Livv
Décisions

CA Poitiers, ch. civ. sect. 1, 24 février 1998, n° 9602681

POITIERS

Arrêt

PARTIES

Demandeur :

Fédération Nationale du Négoce de l'Ameublement

Défendeur :

Cogem (SARL), Le Faillitaire Expansion (SARL)

COMPOSITION DE LA JURIDICTION

Président :

Mme Mechiche

Conseillers :

Mme Braud, M. Barthelemy

Avoués :

SCP Landry-Tapon, SCP Musereau Drouineau Rosaz

Avocats :

Mes Roubach, Lefèvre.

TGI La Roche-sur-Yon, du 18 juin 1996

18 juin 1996

Faits et procédure :

Selon des circonstances exactement relatées au jugement auquel il convient de se référer expressément pour l'exposé des faits et prétentions des parties la Fédération Nationale du Négoce de l'Ameublement a fait assigner devant le Tribunal de Grande Instance de La Roche-sur-Yon les SARL Le Faillitaire Expansion et Cogem pour qu'il leur soit fait interdiction de faire usage du nom "Faillitaire" et ce sous astreinte, au motif que le terme implique le mot faillite lequel évoque des produits provenant de ventes consécutives à des liquidations judiciaires ou similaires attirant ainsi un public en lui faisant croire qu'il pourra se procurer des articles provenant d'entreprises en liquidation à des prix intéressants alors que la quasi-totalité des produits proviennent de déstockages et d'autres invendus, et qu'en conséquence il y a tromperie.

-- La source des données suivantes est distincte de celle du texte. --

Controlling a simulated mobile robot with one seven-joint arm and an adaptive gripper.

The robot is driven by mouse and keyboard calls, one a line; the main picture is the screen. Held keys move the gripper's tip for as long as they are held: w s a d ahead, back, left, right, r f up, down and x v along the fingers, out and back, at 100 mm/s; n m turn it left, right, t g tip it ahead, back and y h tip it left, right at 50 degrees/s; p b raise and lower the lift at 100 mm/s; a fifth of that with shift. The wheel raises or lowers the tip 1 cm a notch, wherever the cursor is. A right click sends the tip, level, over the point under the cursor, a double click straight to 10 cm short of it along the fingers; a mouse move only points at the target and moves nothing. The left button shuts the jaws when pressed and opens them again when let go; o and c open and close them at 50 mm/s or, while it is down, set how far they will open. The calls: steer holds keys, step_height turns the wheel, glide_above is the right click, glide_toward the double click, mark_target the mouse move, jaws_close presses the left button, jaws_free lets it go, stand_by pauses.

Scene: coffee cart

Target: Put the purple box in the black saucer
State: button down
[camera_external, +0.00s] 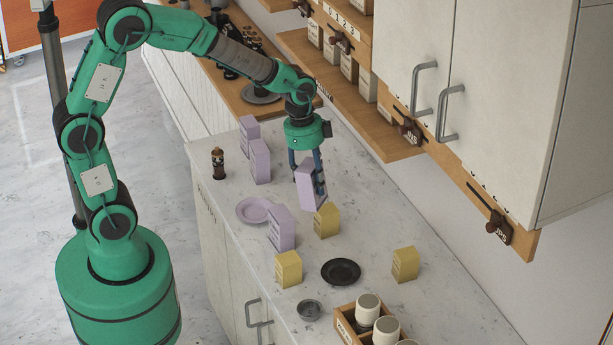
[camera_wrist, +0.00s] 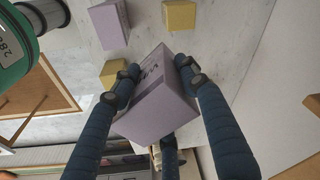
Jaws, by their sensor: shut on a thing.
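My gripper (camera_external: 306,163) is shut on a purple box (camera_external: 310,190) and holds it tilted above the counter. The black saucer (camera_external: 341,271) lies empty on the counter, nearer the camera than the held box. Other purple boxes stand on the counter: one (camera_external: 281,228) beside the purple plate, and two farther back (camera_external: 260,161) (camera_external: 249,133). The black saucer cannot be made out in the wrist view.
Yellow boxes (camera_external: 327,220) (camera_external: 288,269) (camera_external: 405,264) stand around the saucer. A purple plate (camera_external: 255,210), a dark bottle (camera_external: 218,163), a small grey bowl (camera_external: 309,310) and a wooden crate (camera_external: 345,328) with cups share the counter. Wall cabinets (camera_external: 480,90) overhang the right side.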

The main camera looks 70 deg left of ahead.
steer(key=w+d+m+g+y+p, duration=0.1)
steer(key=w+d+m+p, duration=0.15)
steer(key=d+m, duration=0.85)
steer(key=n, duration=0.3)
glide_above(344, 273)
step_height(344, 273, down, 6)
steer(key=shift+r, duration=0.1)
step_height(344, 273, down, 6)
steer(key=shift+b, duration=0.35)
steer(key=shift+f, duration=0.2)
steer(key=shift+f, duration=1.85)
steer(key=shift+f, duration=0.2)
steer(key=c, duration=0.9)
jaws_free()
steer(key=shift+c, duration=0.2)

La Fédération Nationale du Négoce de l'Ameublement a régulièrement relevé appel du jugement du 18 juin 1996 du Tribunal de Grande Instance de La Roche-sur-Yon qui a :

- déclaré l'assignation régulière et recevable,

- débouté la Fédération Nationale du Négoce de l'Ameublement de toutes ses demandes,

- condamné la Fédération Nationale du Négoce de l'Ameublement à verser à chacune des sociétés Le Faillitaire Expansion et Cogem une somme de 5 000 F au titre de l'article 700 NCPC.

La Fédération Nationale du Négoce de l'Ameublement soutient :

- que l'assignation est régulière,

- que l'expression "Faillitaire" constitue une tromperie à l'égard du public, qu'elle est de nature à fausser le jeu de la concurrence loyale, que le mot faillite constitue "l'accroche" du public, que l'expression "vente d'invendus neufs" est dépourvue de toute originalité et ne saurait être protégeable, que les précisions ne sont apportées par les intimées qu'à l'intérieur du magasin lorsque le public est venu jusqu'à l'établissement,

- que le public ne trouve aucun avantage particulier, que les marges pratiquées sont les mêmes que celles des magasins "traditionnels"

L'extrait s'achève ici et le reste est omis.